Records for this exercise
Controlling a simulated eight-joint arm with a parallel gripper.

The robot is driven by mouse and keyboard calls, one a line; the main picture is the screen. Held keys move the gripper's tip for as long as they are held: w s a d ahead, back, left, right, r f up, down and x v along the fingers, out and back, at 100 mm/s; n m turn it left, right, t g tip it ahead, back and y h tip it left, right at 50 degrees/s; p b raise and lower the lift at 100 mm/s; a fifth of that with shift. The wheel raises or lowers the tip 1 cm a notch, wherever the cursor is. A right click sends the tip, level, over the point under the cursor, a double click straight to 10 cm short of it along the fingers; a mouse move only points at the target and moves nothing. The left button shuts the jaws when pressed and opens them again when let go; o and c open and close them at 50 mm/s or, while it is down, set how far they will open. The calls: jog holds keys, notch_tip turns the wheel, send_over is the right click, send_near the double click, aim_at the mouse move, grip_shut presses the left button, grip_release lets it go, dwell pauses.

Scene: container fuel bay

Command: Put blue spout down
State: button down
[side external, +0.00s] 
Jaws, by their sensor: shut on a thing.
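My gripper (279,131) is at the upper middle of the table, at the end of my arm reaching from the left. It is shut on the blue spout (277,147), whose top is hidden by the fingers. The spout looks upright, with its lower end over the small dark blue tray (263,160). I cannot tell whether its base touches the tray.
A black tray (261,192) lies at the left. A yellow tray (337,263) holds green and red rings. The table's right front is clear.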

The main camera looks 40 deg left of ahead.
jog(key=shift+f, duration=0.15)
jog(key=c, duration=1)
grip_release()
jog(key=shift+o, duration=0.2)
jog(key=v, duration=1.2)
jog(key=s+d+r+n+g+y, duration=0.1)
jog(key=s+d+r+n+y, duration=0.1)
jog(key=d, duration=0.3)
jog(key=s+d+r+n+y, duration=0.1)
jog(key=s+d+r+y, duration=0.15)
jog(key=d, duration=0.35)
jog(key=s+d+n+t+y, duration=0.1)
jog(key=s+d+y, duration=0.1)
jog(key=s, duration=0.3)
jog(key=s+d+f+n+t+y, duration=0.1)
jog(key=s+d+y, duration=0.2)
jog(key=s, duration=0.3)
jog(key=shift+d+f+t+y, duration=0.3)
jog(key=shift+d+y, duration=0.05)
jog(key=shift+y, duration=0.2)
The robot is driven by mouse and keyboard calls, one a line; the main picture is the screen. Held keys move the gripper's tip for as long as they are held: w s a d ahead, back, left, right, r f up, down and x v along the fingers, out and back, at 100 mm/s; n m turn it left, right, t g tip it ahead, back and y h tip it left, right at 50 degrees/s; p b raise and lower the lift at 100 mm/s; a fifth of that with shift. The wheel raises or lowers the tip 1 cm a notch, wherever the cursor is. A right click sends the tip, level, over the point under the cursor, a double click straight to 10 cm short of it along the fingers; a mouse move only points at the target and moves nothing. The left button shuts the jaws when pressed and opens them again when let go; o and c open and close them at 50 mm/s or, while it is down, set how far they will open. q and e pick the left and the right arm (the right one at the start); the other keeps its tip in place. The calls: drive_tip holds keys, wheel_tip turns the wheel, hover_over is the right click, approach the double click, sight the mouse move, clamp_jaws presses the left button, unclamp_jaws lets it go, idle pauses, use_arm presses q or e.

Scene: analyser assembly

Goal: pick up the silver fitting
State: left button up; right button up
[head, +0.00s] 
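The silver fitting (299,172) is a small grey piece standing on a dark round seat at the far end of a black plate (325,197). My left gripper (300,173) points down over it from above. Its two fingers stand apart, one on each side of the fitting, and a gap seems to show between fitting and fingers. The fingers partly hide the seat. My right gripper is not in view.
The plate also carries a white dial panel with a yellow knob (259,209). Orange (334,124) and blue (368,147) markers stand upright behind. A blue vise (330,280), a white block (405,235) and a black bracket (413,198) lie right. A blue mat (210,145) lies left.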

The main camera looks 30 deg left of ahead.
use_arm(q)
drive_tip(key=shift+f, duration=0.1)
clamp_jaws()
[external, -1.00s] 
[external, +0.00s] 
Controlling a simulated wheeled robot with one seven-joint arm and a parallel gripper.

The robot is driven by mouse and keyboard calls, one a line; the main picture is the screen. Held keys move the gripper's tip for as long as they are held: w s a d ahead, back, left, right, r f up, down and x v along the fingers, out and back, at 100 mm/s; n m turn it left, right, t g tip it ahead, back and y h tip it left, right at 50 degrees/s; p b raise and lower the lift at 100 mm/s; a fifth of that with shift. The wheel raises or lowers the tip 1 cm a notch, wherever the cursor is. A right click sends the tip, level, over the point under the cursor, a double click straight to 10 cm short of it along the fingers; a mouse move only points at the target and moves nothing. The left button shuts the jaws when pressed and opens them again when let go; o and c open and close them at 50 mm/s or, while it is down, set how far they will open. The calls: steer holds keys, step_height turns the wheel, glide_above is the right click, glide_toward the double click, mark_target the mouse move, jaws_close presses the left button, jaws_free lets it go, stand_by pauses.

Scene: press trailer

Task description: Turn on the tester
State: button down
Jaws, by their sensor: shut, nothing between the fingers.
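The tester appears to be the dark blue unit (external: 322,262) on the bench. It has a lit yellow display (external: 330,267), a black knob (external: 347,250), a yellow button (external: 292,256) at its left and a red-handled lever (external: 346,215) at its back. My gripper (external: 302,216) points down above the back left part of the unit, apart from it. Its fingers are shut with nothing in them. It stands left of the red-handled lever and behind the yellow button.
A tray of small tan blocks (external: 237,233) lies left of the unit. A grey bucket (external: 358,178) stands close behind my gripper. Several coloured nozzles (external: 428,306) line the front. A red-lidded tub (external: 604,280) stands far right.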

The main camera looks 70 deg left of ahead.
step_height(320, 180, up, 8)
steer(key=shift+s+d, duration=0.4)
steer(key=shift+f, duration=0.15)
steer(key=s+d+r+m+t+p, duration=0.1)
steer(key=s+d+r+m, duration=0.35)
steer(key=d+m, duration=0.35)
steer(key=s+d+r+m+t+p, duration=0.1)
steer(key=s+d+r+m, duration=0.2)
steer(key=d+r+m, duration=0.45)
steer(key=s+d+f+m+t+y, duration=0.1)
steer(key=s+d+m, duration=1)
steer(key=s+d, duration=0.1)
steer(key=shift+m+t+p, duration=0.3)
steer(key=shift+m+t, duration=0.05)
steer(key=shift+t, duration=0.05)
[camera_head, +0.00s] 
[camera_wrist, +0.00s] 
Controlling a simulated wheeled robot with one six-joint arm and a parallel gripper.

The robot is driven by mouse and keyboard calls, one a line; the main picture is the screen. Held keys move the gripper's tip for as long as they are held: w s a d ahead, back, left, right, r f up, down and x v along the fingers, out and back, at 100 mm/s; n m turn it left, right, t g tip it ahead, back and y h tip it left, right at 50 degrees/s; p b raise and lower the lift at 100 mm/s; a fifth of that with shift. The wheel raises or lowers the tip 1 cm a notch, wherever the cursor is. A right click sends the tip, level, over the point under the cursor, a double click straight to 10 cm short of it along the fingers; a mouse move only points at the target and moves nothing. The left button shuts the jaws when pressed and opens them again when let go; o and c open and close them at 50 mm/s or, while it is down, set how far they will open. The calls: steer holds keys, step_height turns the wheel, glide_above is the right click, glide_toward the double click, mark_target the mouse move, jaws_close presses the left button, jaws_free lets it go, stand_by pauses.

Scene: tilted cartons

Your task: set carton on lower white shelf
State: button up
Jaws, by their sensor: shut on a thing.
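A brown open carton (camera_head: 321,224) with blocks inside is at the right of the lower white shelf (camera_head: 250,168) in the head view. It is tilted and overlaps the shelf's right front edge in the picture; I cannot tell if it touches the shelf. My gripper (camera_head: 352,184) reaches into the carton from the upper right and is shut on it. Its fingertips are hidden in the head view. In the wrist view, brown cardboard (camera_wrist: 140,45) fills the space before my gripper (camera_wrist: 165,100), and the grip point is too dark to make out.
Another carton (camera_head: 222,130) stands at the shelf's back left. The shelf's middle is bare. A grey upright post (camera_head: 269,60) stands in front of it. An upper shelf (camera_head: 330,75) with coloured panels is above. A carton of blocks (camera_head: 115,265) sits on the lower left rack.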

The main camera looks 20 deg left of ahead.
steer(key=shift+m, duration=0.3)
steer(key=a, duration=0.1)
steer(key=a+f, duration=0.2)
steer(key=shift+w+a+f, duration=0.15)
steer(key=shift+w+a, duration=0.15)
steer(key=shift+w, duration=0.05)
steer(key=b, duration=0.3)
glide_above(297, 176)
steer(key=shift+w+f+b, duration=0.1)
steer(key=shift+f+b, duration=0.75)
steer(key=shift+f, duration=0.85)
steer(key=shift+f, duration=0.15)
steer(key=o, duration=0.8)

What is required
Keep both end lines and retype everything in the records above from the line containing "[external, -1.00s]" through the line containing "Controlling a simulated wheeled robot with one seven-joint", exactly, with nothing else.

Solution below
[external, -1.00s] 
[external, +0.00s] 
Controlling a simulated wheeled robot with one seven-joint arm and a parallel gripper.

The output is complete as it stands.